I Analyse critique du hadith :
Le hadith en question a été transmis par Aba Bakra et rapporté dans :
- Sahih al Boukhari
- Sunan al Thirmidi
- Sunan an Nissai
- Musnad al Imam Ahmed (sous une version quelque peu différente)
Il est à noter à ce niveau que ce hadith n’ a pas été rapporté dans Sahih Muslim, qui est considéré, avec Sahih al Boukhari, comme étant les deux ouvrages de référence dans les sciences du Hadith.
1ère précision :
Il est important de signaler que la science de la critique des hadiths est très connue dans les sciences islamiques et ce, depuis toujours. Cette science de la critique des Hadiths inclut trois types de sciences : ilm al isnad , ilm el jarh wa taadil, ilm el ilal. Cette science répond donc à une méthodologie très rigoureuse d’analyse et de critique du contenu, mais aussi du narrateur, de la chaine de transmission, des conditions de son énonciation ect…Il existe de très nombreux ouvrages de référence spécialisés dans la critique des hadiths[1].
2nde précision :
Il est important aussi de savoir que tout ce qui est rapporté dans sahih al Boukhari par exemple n’est aucunement une preuve de son authenticité. Malgré le fait que Sahih al Boukhari et celui de Muslim constituent sans aucun doute les livres de référence dans le recueil des hadiths, ils ne sont pas exempts d’erreurs, de contradictions, de hadiths douteux ou même de hadiths qui se sont avérés complètement faux.

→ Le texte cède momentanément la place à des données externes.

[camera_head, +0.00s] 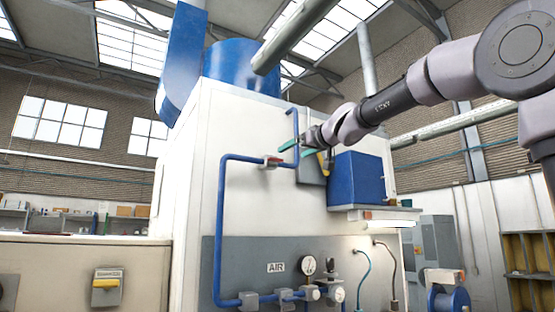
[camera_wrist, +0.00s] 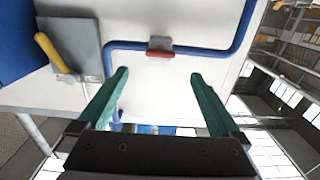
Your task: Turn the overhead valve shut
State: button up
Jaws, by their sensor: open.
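A valve with a grey body and a red handle (camera_head: 270,160) sits on the upper run of a blue pipe (camera_head: 221,215) on the white cabinet's front. In the wrist view the red handle (camera_wrist: 161,59) lies ahead of and between my green fingertips, apart from both. It appears roughly along the pipe, but I cannot tell its exact angle. My gripper (camera_head: 283,149) is open and empty, close to the valve on its right in the head view. Its two spread fingers also show in the wrist view (camera_wrist: 159,75).
A grey box with a yellow lever (camera_wrist: 52,53) is mounted near the valve. A blue box (camera_head: 357,179) stands on a shelf to the right. Gauges (camera_head: 308,265) and more blue piping sit below on the grey AIR panel (camera_head: 240,260).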

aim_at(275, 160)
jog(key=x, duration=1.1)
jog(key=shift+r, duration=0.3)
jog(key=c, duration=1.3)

De nombreux anciens savants ont donc critiqué ces ouvrages, dont l’Imam ibn Hajjar al Askalani, dans son « charih assahih » ainsi que Abu el Hassan Adaraktani et beaucoup d’autres. Parmi les contemporains, on peut en citer deux : Al Albani « silsilatou al ahadith assahiha wa silsilatou al ahadith adaifa » et Mohammed al Ghazali dans son « assuna anabawiya al hadith wa el fiqh ».
Analyse critique du hadith :
1- Le narrateur : Aba Bakra , était connu comme ayant été un compagnon respecté du temps du prophète, de son vrai nom : Nafii Ibn Harith Ibn Thoukayf Athakafi, c’était un esclave surnommé Aba Bakra du fait qu’il soit descendu, le jour de sa conversion, d’une citadelle de la ville de Taif en s’accrochant à une poulie (bakra en arabe) , pour aller à la rencontre du prophète le jour de la bataille de Taif. Le prophète l’a libéré après sa conversion à l’islam. Lors du califat de Omar Ibn al Khattab, il a été condamné pour faux témoignage et depuis, ses témoignages n’étaient plus acceptés.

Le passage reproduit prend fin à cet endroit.